As with every human invention, we have the dark side. Platforms that promote mob-like hysteria and harassment with virtually no constraints or safeguards. Identity groups, silos, cyber-bullying, fake news, and conspiracy theories.
We enjoy being outraged. Fisher wrote, “Outrage is a simple emotional cocktail: anger plus disgust. Moral outrage is a social instinct.” Like when I saw the visitor treating their dog with complete disrespect, I was morally angry. I wanted to see them punished and shamed. The difference, I was not online nor out of line.
But this is how people get riled up online. It’s what extremists and propagandists have figured out. Rally people to their side by triggering outrage, often at a poor scapegoat or an imagined bad person. Someone, say, who flips out at a ferry crew member might have once expected some finger wagging from fellow passengers. Now, if the incident is recorded and posted online, they might face weeks of abuse hurled at them not only from the local community but from all over the world.
Unfortunately, it is easier than ever for shaming to spin out of control, and alarmingly, it has grown more crueller and even sadistic. Whether anything is true or false, has little bearing on reality. What matters is whether the post can provoke a powerful reaction – a moral outrage. Facebook and Google, not only profit from shaming events but are engineered to exploit them. The more time feuding online, the more they idly reveal your browsing habits, the more precisely you can be targeted by advertisers.

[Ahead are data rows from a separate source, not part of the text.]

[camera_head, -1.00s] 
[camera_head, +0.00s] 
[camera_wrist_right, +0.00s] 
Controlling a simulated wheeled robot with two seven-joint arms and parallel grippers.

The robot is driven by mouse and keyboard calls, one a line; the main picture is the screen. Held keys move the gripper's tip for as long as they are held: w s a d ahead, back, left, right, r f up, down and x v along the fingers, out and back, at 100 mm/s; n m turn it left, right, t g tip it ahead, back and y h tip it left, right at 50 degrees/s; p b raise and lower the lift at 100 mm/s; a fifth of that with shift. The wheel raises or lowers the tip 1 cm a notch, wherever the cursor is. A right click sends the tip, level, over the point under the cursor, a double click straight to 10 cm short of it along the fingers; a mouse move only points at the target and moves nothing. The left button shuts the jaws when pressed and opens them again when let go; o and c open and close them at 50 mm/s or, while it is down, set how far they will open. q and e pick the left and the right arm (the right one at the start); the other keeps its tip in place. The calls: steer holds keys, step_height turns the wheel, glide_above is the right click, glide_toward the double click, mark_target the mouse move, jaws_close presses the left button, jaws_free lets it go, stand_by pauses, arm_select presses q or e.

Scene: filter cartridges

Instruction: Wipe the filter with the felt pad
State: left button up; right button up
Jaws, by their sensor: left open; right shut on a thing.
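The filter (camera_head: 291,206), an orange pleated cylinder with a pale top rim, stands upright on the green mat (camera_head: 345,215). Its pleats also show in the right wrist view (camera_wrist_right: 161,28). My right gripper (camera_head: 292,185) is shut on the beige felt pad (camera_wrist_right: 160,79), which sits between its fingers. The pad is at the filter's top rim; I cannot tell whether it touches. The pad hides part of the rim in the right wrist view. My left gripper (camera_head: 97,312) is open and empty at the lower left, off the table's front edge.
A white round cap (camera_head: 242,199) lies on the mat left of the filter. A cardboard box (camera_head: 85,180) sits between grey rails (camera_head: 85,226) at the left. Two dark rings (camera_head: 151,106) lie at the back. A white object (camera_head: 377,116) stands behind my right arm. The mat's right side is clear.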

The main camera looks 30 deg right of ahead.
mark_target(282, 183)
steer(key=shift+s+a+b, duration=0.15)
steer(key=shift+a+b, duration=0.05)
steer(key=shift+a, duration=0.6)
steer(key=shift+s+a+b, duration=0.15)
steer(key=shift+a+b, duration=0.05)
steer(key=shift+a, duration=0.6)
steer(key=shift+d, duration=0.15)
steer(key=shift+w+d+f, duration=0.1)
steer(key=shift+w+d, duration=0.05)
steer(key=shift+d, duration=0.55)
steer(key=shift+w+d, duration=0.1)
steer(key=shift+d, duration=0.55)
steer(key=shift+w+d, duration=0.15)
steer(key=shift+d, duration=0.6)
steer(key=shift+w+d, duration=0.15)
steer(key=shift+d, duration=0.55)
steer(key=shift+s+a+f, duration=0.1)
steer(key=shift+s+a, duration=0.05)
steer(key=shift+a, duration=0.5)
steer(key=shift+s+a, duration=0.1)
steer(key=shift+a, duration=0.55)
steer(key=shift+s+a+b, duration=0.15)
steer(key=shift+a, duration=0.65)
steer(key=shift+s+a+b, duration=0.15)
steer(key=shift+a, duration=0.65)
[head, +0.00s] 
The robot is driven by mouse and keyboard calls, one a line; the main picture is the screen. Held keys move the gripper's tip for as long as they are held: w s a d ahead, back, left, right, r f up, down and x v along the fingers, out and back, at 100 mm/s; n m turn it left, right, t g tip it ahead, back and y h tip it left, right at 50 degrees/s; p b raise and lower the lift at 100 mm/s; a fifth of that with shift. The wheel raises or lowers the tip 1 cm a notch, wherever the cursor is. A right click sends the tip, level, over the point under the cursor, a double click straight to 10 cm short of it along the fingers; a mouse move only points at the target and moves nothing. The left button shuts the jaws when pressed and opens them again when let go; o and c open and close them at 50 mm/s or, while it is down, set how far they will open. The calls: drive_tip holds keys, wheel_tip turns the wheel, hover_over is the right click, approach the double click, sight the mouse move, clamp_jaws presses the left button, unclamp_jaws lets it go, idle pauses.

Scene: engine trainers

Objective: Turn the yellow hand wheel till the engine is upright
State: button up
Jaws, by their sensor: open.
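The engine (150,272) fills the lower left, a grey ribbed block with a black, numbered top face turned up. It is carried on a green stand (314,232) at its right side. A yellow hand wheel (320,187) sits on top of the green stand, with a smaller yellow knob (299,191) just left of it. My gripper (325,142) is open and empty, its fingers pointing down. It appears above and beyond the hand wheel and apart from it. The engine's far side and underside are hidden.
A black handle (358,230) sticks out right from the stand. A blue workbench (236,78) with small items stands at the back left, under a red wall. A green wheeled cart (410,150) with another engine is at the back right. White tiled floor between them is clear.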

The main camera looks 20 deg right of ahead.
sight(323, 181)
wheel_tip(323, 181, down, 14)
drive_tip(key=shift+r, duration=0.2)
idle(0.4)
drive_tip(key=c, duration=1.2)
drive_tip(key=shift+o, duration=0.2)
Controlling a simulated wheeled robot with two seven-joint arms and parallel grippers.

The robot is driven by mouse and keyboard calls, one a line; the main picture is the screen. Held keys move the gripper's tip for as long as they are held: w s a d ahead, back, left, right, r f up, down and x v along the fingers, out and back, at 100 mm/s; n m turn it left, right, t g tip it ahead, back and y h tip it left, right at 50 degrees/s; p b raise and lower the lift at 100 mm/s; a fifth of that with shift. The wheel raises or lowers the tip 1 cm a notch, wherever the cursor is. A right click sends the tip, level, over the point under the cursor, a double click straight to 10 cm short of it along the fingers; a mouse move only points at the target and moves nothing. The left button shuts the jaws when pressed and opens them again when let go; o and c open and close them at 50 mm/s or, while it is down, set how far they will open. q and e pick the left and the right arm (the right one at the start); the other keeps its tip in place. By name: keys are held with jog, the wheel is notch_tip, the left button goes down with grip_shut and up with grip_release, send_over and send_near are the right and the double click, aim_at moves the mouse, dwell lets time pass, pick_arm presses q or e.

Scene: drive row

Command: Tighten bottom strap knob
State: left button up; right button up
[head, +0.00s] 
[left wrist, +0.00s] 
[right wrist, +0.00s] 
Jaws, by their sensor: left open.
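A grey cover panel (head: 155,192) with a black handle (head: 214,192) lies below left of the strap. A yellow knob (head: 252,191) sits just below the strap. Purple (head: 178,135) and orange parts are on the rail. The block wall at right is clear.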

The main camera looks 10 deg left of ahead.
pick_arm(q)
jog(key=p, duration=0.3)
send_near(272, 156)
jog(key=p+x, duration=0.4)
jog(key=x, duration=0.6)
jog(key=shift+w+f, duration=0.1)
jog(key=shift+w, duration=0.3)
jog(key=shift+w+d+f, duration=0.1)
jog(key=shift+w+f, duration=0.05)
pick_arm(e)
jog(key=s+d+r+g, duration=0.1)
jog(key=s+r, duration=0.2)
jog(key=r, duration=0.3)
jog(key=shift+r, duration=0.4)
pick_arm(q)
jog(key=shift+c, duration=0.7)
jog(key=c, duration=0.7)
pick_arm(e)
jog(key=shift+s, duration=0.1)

I have nothing against technology, so long as the tools are put to use to improve our real-world social life as opposed to diminishing it. Think hard about how much meaning and fulfillment “modern wonders” actually bring to your lives. If everyone is spending hour after hour on their phones, scrolling through texts and timelines, then that becomes normal behaviour. But as Matt Haig noted, “when normality becomes madness, the only way to find sanity is daring to be different.”